14/10/2013, by CLAS

Alice Munro: Nobel Laureate

‘It was anarchy she was up against – a devouring muddle.  Sudden holes and impromptu tricks and radiant vanishing consolations.’ (Alice Munro, Open Secrets)

The award of the Nobel Prize to Canadian short story writer Alice Munro (b. 1931) has been greeted with pleasure by admirers from around the globe. Munro’s artistry is appreciated equally by ordinary readers and by fellow writers. It is rare for any author to achieve a world-class reputation based on a single genre—particularly the short story, so often under-rated as a lesser form. Munro’s œuvre amply demonstrates just how emotive, nuanced and compelling this form can be.
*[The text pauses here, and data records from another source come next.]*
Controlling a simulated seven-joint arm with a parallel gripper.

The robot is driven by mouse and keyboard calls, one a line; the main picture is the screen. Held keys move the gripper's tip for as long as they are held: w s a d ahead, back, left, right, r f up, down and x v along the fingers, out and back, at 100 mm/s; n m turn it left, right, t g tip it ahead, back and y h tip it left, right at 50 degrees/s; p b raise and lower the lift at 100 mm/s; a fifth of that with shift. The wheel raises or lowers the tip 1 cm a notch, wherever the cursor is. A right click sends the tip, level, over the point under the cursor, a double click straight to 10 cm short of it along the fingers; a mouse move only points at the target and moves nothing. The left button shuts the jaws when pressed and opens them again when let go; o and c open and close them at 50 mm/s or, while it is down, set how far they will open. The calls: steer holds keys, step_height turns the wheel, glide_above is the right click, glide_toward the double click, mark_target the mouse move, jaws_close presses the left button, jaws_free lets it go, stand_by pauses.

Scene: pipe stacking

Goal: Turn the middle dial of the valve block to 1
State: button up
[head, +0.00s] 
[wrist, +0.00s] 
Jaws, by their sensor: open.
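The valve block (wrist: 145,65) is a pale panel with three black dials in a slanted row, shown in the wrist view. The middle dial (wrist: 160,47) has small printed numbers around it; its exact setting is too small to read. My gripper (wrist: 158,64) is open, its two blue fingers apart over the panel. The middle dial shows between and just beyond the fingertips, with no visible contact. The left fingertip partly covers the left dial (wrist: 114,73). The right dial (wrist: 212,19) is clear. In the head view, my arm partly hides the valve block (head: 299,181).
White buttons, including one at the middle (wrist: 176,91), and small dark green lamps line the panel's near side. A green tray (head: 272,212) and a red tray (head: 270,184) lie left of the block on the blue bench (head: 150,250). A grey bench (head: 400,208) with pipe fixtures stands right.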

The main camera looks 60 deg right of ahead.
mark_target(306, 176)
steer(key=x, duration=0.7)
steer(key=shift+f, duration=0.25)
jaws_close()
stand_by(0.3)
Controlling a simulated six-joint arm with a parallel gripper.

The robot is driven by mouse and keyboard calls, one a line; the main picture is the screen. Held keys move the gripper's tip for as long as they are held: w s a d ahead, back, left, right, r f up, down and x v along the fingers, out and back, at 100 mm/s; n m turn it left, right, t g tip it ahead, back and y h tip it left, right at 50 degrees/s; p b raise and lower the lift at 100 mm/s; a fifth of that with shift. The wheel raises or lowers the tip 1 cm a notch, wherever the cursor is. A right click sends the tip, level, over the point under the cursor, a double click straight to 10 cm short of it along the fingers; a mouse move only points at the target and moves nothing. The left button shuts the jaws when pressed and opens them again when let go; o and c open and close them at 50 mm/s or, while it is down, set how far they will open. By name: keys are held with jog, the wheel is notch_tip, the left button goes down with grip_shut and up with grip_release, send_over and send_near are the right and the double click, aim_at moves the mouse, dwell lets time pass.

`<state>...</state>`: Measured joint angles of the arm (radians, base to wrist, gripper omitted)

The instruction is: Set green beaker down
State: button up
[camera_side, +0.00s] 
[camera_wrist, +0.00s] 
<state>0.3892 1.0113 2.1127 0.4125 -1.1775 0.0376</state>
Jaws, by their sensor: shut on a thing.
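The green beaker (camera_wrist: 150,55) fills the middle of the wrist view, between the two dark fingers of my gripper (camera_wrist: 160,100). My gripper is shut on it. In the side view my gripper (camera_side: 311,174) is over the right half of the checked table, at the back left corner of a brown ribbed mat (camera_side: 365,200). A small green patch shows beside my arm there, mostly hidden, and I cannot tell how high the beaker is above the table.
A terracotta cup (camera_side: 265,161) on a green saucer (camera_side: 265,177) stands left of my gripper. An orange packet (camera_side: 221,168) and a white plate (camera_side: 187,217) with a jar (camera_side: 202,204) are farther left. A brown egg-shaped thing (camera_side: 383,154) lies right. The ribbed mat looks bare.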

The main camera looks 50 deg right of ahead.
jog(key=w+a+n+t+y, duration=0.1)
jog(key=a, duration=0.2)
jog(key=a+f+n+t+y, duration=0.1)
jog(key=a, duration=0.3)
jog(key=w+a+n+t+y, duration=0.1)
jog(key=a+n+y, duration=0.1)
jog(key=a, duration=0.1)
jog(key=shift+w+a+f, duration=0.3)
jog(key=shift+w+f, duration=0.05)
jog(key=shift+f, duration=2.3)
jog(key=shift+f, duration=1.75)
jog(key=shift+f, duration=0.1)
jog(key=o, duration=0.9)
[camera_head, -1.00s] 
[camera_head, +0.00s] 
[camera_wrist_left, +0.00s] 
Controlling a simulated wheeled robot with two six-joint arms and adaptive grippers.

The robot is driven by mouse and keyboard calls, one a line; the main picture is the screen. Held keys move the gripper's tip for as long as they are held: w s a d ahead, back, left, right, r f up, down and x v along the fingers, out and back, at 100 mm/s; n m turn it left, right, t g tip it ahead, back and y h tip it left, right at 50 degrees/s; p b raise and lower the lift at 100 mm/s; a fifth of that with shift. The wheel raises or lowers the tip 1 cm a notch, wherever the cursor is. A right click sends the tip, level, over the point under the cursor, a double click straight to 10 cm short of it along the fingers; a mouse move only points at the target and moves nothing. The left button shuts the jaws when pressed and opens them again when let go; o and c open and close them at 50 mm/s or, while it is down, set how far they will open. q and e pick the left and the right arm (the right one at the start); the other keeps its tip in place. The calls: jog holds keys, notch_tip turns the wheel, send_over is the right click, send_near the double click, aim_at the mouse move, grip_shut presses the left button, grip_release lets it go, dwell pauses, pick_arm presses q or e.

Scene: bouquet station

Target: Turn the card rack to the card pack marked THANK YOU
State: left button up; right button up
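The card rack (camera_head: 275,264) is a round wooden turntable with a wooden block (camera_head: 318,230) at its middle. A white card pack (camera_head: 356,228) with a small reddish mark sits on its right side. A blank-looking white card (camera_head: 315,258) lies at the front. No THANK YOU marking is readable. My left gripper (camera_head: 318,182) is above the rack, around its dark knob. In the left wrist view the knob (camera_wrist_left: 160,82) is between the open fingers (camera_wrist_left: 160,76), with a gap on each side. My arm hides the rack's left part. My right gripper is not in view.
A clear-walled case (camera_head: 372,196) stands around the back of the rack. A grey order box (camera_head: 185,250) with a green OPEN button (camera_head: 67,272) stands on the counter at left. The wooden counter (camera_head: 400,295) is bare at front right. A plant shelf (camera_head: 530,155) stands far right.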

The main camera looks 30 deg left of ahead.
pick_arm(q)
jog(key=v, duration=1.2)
Critics note that her ‘short’ stories have in fact become longer and increasingly complex with the passage of time. Episodic, shifting unexpectedly across time and place, the gaps and omissions are as telling as the content, and her stories typically close with a coda or afterthought seemingly unrelated to the central incident, twisting the narrative in new and unexpected directions. Munro illuminates ‘the other side of dailiness’ (‘Royal Beatings’) – the dark underside of domestic life, the disjunction between public and private personae, the flashes of insight when things which are normally hidden suddenly become visible. My personal favourites from Munro’s seemingly inexhaustible canon come from the heart of her career – classics like ‘Meneseteung’ (Friend of My Youth), a ‘frame story’ juxtaposing the obscure life of a nineteenth-century ‘poetess’ with the unnamed contemporary woman who narrates the story, or ‘A Wilderness Station’ (Open Secrets), a gothic ‘murder mystery’ that plays tongue-in-cheek with that most (stereo)typical of themes: survival in the backwoods of Canada. Like any prestigious award, the Nobel Prize confers instant recognition, increasing the cultural capital of its recipient. At least in this instance, the consensus seems to be that the accolade is well deserved. It can only be a good thing if more people now come to know and love the work of Alice Munro as a result of this honour.